Seven seconds into the powerplay, Couture got San Jose on the board. Forty-nine seconds later, Hertl pulled the Sharks within one. Two minutes and 44 seconds after that, Couture tied things up. Twenty-eight seconds later, Kevin Labanc blew the roof off of SAP Center, putting San Jose up 4-3.
It was the single-greatest powerplay in NHL playoff history, but once again, Marchessault played the spoiler. His goal with 47 seconds remaining in regulation tied the score and sent the series into a decisive overtime. This time, however, the Sharks didn't require a second OT period.
In the second minute of play, Erik Karlsson intercepted a puck near center ice, entered the offensive zone and made a great pass to Goodrow, who was driving toward the net. Goodrow received the puck on his backhand, corralled it with his forehand and drove across the mouth of the crease. His shot beat Fleury on the far side, completing the greatest comeback in NHL playoff history.
1. Donskoi stands alone
For all of the playoff success the Sharks have experienced, they've still yet to achieve the ultimate prize. San Jose made its first-ever Stanley Cup Finals appearance in 2015-16 against the Pittsburgh Penguins, and Joonas Donskoi provided the highest point of the journey in Game 3.
After Pittsburgh prevailed 2-1 in overtime on home ice in Game 2, the Sharks returned the favor in Game 3. After both sides scored a goal each in the first period, the Penguins scored one late in the second and Joel Ward tied it up for San Jose midway through the third.
With just under eight minutes remaining in the first OT, Donskoi corralled the puck deep in Pittsburgh's zone.
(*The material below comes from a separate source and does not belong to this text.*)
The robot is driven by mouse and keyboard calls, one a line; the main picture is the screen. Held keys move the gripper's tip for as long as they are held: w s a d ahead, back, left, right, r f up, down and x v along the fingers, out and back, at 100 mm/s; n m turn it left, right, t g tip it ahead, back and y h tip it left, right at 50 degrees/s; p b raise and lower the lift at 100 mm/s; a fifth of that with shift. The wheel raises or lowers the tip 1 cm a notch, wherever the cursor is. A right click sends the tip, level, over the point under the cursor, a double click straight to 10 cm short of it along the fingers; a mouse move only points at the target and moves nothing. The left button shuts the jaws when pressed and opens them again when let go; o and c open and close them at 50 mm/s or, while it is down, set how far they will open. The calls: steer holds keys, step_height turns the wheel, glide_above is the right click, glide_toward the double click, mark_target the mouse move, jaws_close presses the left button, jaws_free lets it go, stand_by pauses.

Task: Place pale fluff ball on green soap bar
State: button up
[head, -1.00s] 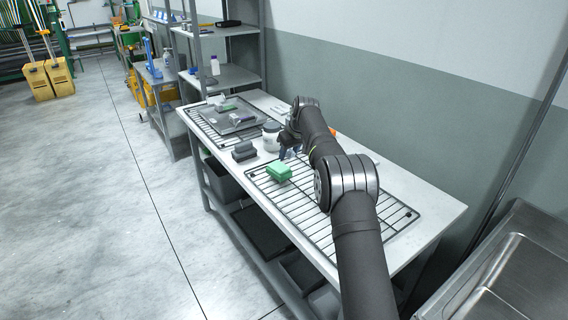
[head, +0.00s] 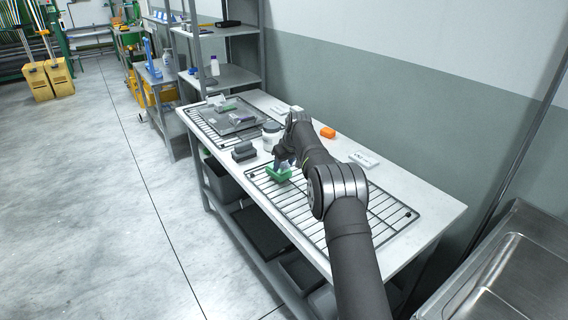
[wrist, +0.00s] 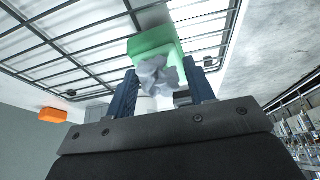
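The green soap bar (head: 273,177) lies on the near wire rack (head: 310,211), and it also shows in the wrist view (wrist: 152,42). The pale fluff ball (wrist: 158,76), crumpled and grey-white, is between the blue fingers of my gripper (wrist: 162,82). It fills nearly all the gap, and my gripper appears shut on it. In the wrist view it overlaps the soap bar; I cannot tell whether they touch. In the head view my gripper (head: 283,163) is right at the soap bar and hides part of it and the fluff ball.
A white jar (head: 271,135) and dark grey blocks (head: 244,151) stand beyond the soap bar. A grey tray (head: 231,119) sits on the far rack. An orange object (head: 328,132) and a white item (head: 365,159) lie near the wall. The rack's near right part is clear.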

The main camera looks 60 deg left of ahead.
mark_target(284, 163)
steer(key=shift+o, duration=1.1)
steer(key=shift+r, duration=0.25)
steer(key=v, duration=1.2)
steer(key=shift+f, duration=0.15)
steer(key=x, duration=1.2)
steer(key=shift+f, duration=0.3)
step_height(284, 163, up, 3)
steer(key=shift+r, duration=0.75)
He and Chris Tierney orchestrated a give-and-go, resulting in Donskoi receiving the puck behind the Penguins' net. As he skated out towards the front of the net, Donskoi turned and quickly shot an odd-angle wrister past Penguins goalie Matt Murray, in what amounted to the first-ever and only Stanley Cup Final overtime goal in Sharks franchise history thus far.
Unfortunately, San Jose went on to lose the series four games to two.